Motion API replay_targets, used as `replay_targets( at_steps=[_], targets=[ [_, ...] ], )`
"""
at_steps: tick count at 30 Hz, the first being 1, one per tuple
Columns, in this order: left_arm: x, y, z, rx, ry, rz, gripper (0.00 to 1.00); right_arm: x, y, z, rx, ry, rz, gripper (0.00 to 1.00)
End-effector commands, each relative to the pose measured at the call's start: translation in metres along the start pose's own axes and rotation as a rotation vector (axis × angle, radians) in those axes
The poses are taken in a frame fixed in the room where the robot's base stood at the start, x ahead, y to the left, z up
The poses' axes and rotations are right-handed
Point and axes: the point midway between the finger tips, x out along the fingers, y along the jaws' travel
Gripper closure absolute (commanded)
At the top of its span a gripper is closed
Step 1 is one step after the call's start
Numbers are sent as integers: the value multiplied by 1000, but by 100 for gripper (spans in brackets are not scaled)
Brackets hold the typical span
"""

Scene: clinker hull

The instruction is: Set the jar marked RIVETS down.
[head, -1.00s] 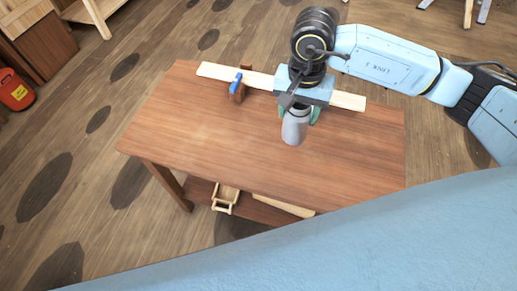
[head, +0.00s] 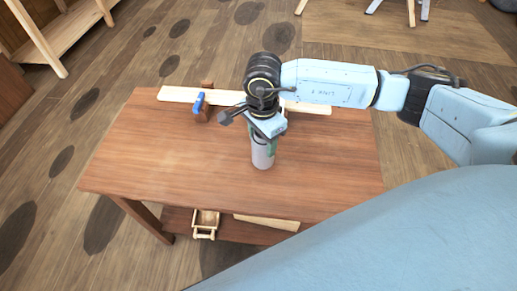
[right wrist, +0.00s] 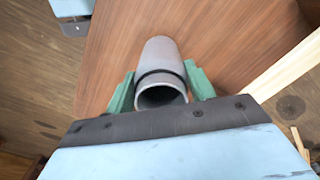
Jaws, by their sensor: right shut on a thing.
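The grey jar (head: 263,158) is upright over the middle of the brown wooden table (head: 165,160) in the head view. I cannot tell whether its base touches the tabletop. My right gripper (head: 264,143) is above and around its upper part, shut on it. In the right wrist view the jar (right wrist: 162,62) sits between the two green fingers of the right gripper (right wrist: 161,90), with a dark band near its open end. No RIVETS marking shows in these views. My left gripper is not in view.
A long pale plank (head: 180,95) lies along the table's far side, behind the jar. The tabletop left of the jar is clear.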

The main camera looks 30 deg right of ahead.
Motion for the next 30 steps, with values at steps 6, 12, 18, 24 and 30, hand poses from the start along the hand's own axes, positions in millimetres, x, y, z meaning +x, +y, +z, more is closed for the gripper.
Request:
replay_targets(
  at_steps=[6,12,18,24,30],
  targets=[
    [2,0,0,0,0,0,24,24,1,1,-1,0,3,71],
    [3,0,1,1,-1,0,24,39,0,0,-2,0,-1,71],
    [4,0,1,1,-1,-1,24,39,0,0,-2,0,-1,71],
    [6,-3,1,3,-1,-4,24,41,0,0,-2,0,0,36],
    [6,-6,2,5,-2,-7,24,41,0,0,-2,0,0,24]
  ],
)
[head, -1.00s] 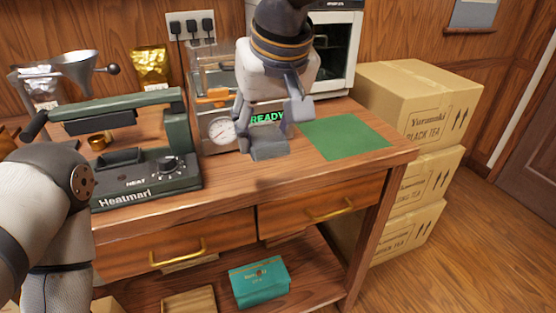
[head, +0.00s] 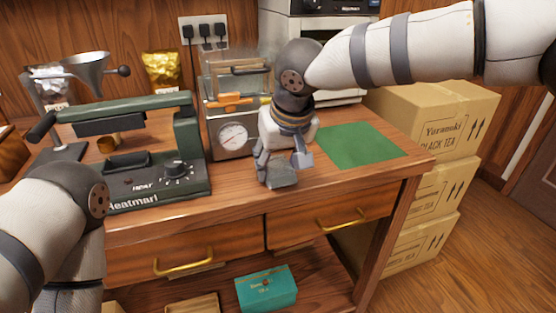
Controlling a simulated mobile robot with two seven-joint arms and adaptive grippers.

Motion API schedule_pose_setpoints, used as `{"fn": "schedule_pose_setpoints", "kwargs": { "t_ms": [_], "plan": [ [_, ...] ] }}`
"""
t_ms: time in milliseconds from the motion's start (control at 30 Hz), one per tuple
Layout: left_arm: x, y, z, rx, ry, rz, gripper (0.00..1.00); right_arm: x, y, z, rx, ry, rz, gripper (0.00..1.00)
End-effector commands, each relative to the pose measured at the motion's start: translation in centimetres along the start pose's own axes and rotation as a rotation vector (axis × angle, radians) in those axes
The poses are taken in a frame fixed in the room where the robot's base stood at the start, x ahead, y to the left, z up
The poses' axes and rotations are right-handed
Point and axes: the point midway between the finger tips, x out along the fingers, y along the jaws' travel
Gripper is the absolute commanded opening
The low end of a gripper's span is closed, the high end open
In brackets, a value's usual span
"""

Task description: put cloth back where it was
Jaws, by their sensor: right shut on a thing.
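My right gripper (head: 284,165) hangs over the wooden table, pointing down, in front of the press with the round gauge and left of the green mat. It is shut on a small grey piece (head: 281,176) that looks like the cloth, though fingers and cloth are hard to tell apart. The grey piece is close to the tabletop; I cannot tell whether it touches. The green mat (head: 362,146) lies flat and bare on the right of the table. My left arm enters at the left edge, but its gripper is out of view.
The Heatmark sealer (head: 150,160) fills the table's left, close to my left arm. The press (head: 233,135) stands behind my right gripper. Cartons (head: 448,125) are stacked at the right. Two drawers (head: 182,250) and a teal box (head: 266,288) are below. Bare tabletop (head: 235,205) lies in front.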

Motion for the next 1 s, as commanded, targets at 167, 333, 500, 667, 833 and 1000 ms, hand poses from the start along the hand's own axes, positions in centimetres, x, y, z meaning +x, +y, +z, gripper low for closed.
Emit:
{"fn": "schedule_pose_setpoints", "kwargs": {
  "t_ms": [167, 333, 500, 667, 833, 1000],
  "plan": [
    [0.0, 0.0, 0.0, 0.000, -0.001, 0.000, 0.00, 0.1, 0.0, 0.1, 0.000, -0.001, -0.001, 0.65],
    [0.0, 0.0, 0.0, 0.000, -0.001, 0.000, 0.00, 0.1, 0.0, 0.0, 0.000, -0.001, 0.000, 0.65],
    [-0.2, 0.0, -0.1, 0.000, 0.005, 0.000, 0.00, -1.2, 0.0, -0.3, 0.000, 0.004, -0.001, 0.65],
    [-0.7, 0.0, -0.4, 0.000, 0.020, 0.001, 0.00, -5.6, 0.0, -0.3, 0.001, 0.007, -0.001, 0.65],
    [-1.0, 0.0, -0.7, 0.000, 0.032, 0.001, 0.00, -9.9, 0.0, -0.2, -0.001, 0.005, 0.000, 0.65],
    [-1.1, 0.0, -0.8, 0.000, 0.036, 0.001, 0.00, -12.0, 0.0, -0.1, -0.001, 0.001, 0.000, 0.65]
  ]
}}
===
- _What the exercise asks_: Repeat verbatim the opening run of entries, ending with the line that contains "Columns, in this".

- _Solution to this problem_:
Motion API replay_targets, used as `replay_targets( at_steps=[_], targets=[ [_, ...] ], )`
"""
at_steps: tick count at 30 Hz, the first being 1, one per tuple
Columns, in this order: left_arm: x, y, z, rx, ry, rz, gripper (0.00 to 1.00); right_arm: x, y, z, rx, ry, rz, gripper (0.00 to 1.00)

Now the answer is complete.